Последние допросы, проведенные Шепелевым, уполномоченным СПО ПП (полномочного представительства) ОГПУ в Свердловске, связали все нити расследования в один узел. В дело было внесено одно значительное изменение: Данила признал свое непосредственное участие в убийстве. 11 ноября [192—194] он поведал складный и, с точки зрения ненавистников кулаков, убедительный рассказ с множеством красочных подробностей. Павлик сообщил в сельсовет об имуществе, спрятанном у деда. Иосиф Прокопович, член комиссии по сдаче зерна, находившийся с Кулукановым в родственной связи через женитьбу, сказал Кулуканову о доносе Павлика; это привело к взрыву негодования: «вот такая поскуда если так будешь доказывать так на свете не будешь жить!» Кулуканов сказал Даниле, что мальчики собираются в лес за ягодами и что наступил подходящий момент, и дал ему 30 рублей в качестве вознаграждения, а сам уже сговорился с Сергеем, что они с Данилой сделают дело и уйдут. Сергей все еще держал на Павла зло за предательство отца, поэтому решился на убийство. Подбадривая внука, дед и Данила ушли на дело после обеда. «Я подбежал с ножом в правой руке к Павлу и резнул его в живот». Павлик закричал: «Федя, братишка, убегай!», — «а его Федора дед (Сергей Сергеевич. — К.К.) держал уже я Павла резнул ножом вторично и побежал к Федору и ударил ножом в живот». Потом Данила высыпал ягоды из мешка, а дед предложил надеть его на голову Федору, чтобы тот не нашел дороги домой. Данила не отрицал, что его более ранние показания сильно отличались от настоящих, но объяснил это так: мол, он хотел спровоцировать Кулуканова, чтобы тот признал, что дал ему деньги, хотя Кулуканов велел ему молчать. Далее Данила заявил: Ефрем Шатраков на самом деле тут совершенно ни при чем.
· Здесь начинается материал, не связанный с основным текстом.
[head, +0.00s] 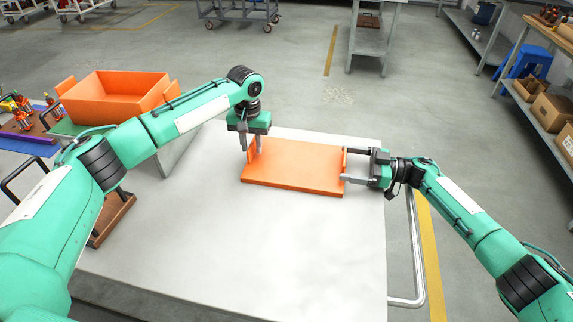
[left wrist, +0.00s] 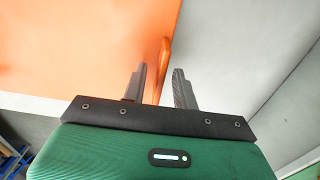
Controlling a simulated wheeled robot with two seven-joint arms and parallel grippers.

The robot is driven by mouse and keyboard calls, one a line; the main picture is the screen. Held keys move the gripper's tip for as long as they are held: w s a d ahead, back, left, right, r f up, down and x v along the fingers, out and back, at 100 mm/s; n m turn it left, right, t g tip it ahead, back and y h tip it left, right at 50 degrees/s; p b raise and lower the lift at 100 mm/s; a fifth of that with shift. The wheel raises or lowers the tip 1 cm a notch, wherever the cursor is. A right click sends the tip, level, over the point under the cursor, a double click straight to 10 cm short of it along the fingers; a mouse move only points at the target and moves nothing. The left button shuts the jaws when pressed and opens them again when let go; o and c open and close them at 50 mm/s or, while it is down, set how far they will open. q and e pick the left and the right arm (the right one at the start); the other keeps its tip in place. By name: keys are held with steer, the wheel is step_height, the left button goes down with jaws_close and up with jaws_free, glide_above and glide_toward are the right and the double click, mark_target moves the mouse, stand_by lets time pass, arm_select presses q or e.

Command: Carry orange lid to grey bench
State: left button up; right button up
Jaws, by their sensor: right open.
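The orange lid (head: 290,172), a flat panel with a raised tab at each end, lies on a pale grey bench top (head: 250,250). My left gripper (head: 252,148) points down at the lid's left end. In the left wrist view its fingers (left wrist: 160,85) stand apart, with the lid's tab (left wrist: 165,62) between them and a gap beside it. My right gripper (head: 352,166) reaches in level from the right. Its open fingers point at the lid's right tab (head: 345,160), one on the far side and one on the near side.
An orange open box (head: 115,98) stands at the left behind my left arm. A brown tray with black handles (head: 115,218) lies partly hidden under that arm. A metal rail (head: 412,250) runs along the bench's right edge. The front of the bench top is clear.

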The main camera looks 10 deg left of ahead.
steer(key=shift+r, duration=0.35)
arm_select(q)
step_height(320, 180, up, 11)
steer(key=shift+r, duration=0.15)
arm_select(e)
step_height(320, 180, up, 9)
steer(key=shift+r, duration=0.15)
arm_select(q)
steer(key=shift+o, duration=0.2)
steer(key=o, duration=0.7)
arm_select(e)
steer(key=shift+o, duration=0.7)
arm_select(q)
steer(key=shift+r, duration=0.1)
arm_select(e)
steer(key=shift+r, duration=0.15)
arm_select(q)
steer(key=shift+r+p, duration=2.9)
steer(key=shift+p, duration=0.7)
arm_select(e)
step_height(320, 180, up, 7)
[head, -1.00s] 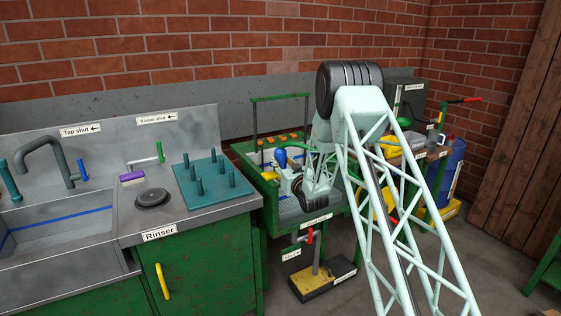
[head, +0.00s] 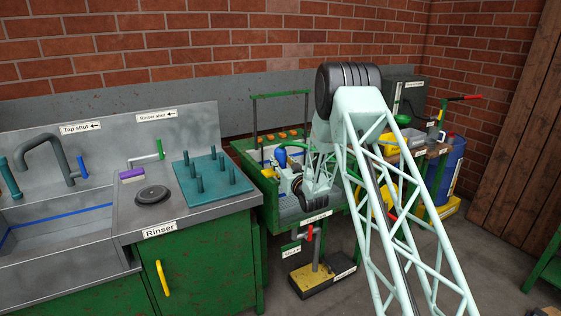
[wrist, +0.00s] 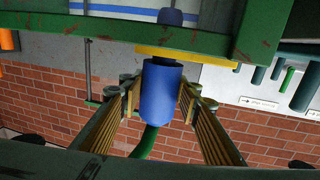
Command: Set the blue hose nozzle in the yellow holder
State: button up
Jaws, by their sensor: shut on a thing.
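The blue hose nozzle (wrist: 160,98) is between the two fingers of my gripper (wrist: 163,88) in the wrist view, and the gripper is shut on it. A green hose (wrist: 146,143) runs from one end of the nozzle. The yellow holder (wrist: 212,58) is a flat bar at the nozzle's other end. A dark blue knob-like piece (wrist: 170,17) shows past the bar; I cannot tell if it is the nozzle's tip. In the head view the blue nozzle (head: 281,157) shows beside my wrist over the green cart, and my arm hides part of the spot.
The green cart (head: 254,195) has a tall rail and several orange pieces at its back. To its left is a rinser counter with a teal peg board (head: 212,180). A bench (head: 425,160) and blue drum (head: 453,170) stand to the right.

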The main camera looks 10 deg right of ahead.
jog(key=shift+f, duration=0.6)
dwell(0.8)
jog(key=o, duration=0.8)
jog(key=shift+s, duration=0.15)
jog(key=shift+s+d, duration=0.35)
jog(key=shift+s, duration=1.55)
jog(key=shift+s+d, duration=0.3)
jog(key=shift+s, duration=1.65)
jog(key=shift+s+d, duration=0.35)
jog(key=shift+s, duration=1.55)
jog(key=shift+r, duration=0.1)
В тот же день [195—196] Сергей Морозов подтвердил участие Кулуканова в убийстве, сказав, будто Кулуканов обвинял Павла в происходящих у него обысках и настаивал на том, что Павла необходимо «уничтожить» (глагол «уничтожить» вряд ли входил в словарь Сергея Морозова, но это не смутило Шепелева). Он больше не искал виновных, взяв за основание версию Данилы, согласно которой тот наносил удары ножом, пока Сергей держал мальчиков. Этот складный рассказ предъявили Кулуканову на двух очных ставках: с Сергеем [198] и с Данилой [200], но тот продолжал все отрицать. Силин, в свою очередь, тоже все отрицал: он ничего не знал о доносе Павлика на своего отца и вообще о разоблачительной деятельности детей: «я на них как на малых ребят не обращал внимания» [197].
Шепелев, вероятно, мог бы продвинуться еще дальше и украсить дело новыми подробностями, но начальство требовало скорейшего завершения следствия. Как только в начале октября известие об убийстве докатилось до центральной прессы, дело приобрело неслыханную огласку, каждое следственное действие привлекало к себе общественное внимание, непривычное для оперативников из далекой глуши. На подготовку показательного суда бросили все силы. Ко второй неделе ноября журналисты «Пионерской правды», возмущенные затягиванием следствия, начали требовать скорейшей передачи дела в суд. 15 ноября газета опубликовала материал об очередных заминках в расследовании, сопроводив его раздраженным комментарием от редакции: «Несмотря на поступающие со всех концов Союза многотысячные протесты и требования быстрейшего суда над убийцами, следствие ведется крайне небрежно и медленно. Редакция “Пионерской правды” обратилась вчера к прокурору республики тов. Вышинскому за содействием». Тут же последовала телеграмма Вышинского свердловским чиновникам, в которой он требовал закончить дело в трехдневный срок. Этой телеграммы нет среди материалов дела Н—7825, но даты других документов свидетельствуют о том, что история, изложенная в «Пионерской правде», в сущности, правдива[104]. Обвинительный акт был готов к 15 ноября [206—213], а к 16 ноября Уральская районная прокуратура послала дело с пометкой «срочно» в Уральский областной суд: «Дело прошу рассмотреть показательным судом на месте участием сторон обвинение будет поддерживать Прокуратура Содержащиеся под стражей перечисляются сего числа за Вами» (текст напечатан на бланке, курсивом выделено вписанное в бланк от руки. — К.К.) [216].